The Courtauld Institute of Art, London
As Feixuan Xu settles into her Post-Doc fellowship at The Courtauld this autumn, she answers three questions about her work and practice as an anthropologist and the path that led her research to transit from conventional interpersonal to multispecies realms.
ASYMMETRY: Why did you decide to work in this field?

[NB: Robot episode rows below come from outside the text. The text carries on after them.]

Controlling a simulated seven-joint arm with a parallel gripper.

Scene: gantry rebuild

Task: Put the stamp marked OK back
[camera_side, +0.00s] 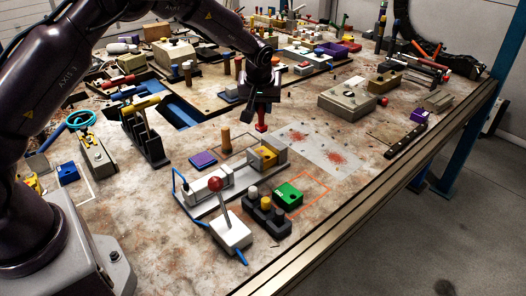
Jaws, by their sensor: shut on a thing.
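My gripper (262,100) hangs above the middle of the table, pointing down. It is shut on a small red object (262,119), perhaps a stamp; no OK mark is readable on it. The red object's lower end is near the left edge of a pale sheet with red splotches (322,148); I cannot tell whether it touches the surface. Whether these are stamps is unclear.
A purple pad (203,159), a brown peg (226,138) and a yellow block (268,155) are nearby. The right front tabletop is clear.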

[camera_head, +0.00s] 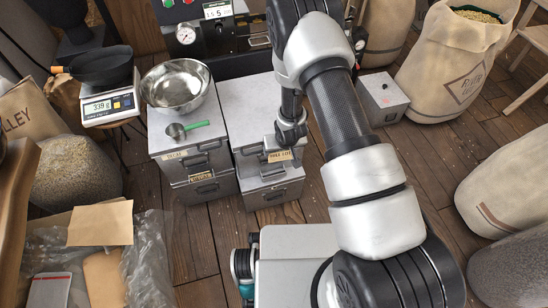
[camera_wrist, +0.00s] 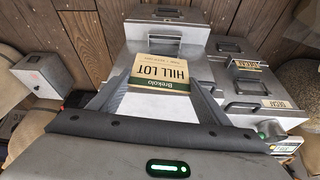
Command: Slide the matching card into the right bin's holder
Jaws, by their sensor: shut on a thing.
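My gripper (camera_head: 288,138) is shut on a tan card (camera_head: 280,156), in front of the right grey metal bin (camera_head: 245,100). In the wrist view the card (camera_wrist: 160,75) reads HILL LOT and sits between the fingertips (camera_wrist: 158,88). The right bin (camera_wrist: 195,17) shows beyond the card, with a framed front fitting (camera_wrist: 164,39). I cannot tell whether the card touches the bin; arm and card hide part of its front. The left bin (camera_head: 180,128) bears two labels; one reads DECAF in the wrist view (camera_wrist: 252,104).
A scale (camera_head: 110,105) stands further left. A grey box (camera_head: 381,97) and sacks (camera_head: 455,60) stand right. An open crate with paper and plastic (camera_head: 100,255) lies front left. Wood floor shows between.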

FEIXUAN XU: A quick answer: I kept a dog, and I enjoy art. A prolonged story: It was during my sophomore year when the internet was once abuzz with heated debates over the long-standing dog-meat festival in Guangxi province where I grew up. I juggled the moral/cultural relativism stance and a supportive attitude towards animal rights as a dog person. My then-supervisor Dr Magnus Wilson recommended to me ‘Purity and Danger’, a book examining the relationship between food taboo and identity formation by British anthropologist Mary Douglas, where my passion for anthropology stemmed. My Master’s thesis centres on buskers in Durham city, delving into how street performers strategically navigated urban ecology – infrastructures, pedestrians and microclimate in public spaces. Inadvertently all these threads of animal, art, ecology and ethics were woven into my doctoral project, in my agnostic eyes, as if done by an invisible hand.
A: What led to your research specialisation on the anthropology of art from a non-human or multispecies perspective?

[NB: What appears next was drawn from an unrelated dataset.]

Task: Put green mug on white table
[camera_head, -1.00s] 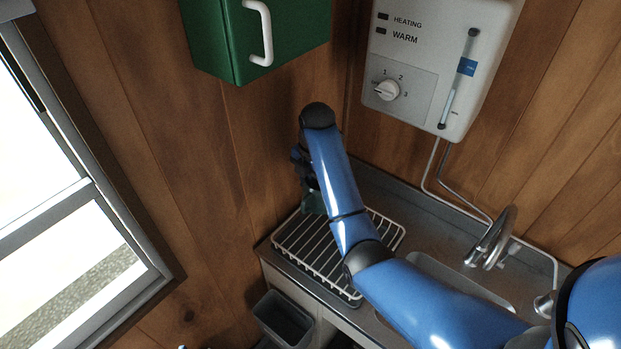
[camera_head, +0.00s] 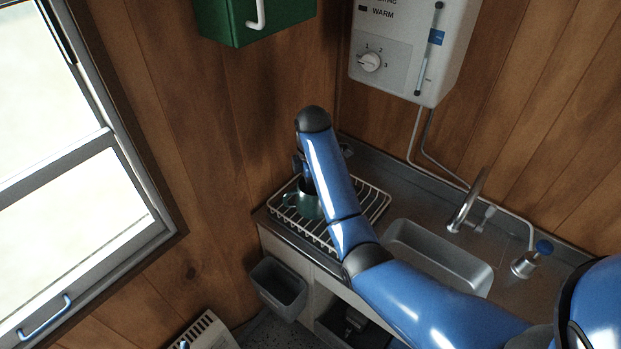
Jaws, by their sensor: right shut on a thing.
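The green mug (camera_head: 308,203) is at the white wire dish rack beside the sink, partly hidden behind my right arm. My right gripper (camera_head: 303,180) is mostly hidden by its own wrist; it is shut on the mug from above. I cannot tell whether the mug touches the rack. My left gripper is out of view. No white table shows in this view.
The dish rack (camera_head: 372,205) stands on a grey counter with a sink (camera_head: 440,255) and a tap (camera_head: 467,205). A water heater (camera_head: 408,50) and a green cabinet (camera_head: 255,22) hang above. A grey bin (camera_head: 278,287) hangs at the counter's left end.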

FX: The first year of my PhD journey was a leisurely meander around the area of Chinese contemporary eco-art. It took me some time to figure out that posthuman conceptual tools popularised in contemporary interspecies art discourse show less interest in understanding what happened daily between artists and those nonhuman participants in art projects, and thus do not channel much insight in art interpretation. In carving my own research pathway, I took pains to avoid imposing theoretical jargons to explain away artworks but experimented with ethnographic fieldwork methods in exploring ‘social relations’ from conventional interpersonal to multispecies realms. My intellectual inspirations mainly draw on studies in ritual, sensation, multispecies ethnography and material culture.
A: How do you envision your research and practice developing during your fellowship?
FX: A two-year postdoc position at the Courtauld is a precious opportunity to pick up those unsettled threads in my doctoral thesis on Liang Shaoji’s silkworm art and further refine my thoughts on interspecies art, which I envision to publish as a monograph in near future. Based in London and co-hosted by Asymmetry, I hope to widely connect and communicate with local art institutions, practitioners and organisations for possible collaboration in public engagement programmes outside my scholarly work. This fellowship also entails non-academic writing commitments on various platforms, which I’m particularly looking forward to practising for, as effective and caring ‘translation’ between different communities and domains has long been my interest and research anchoring point.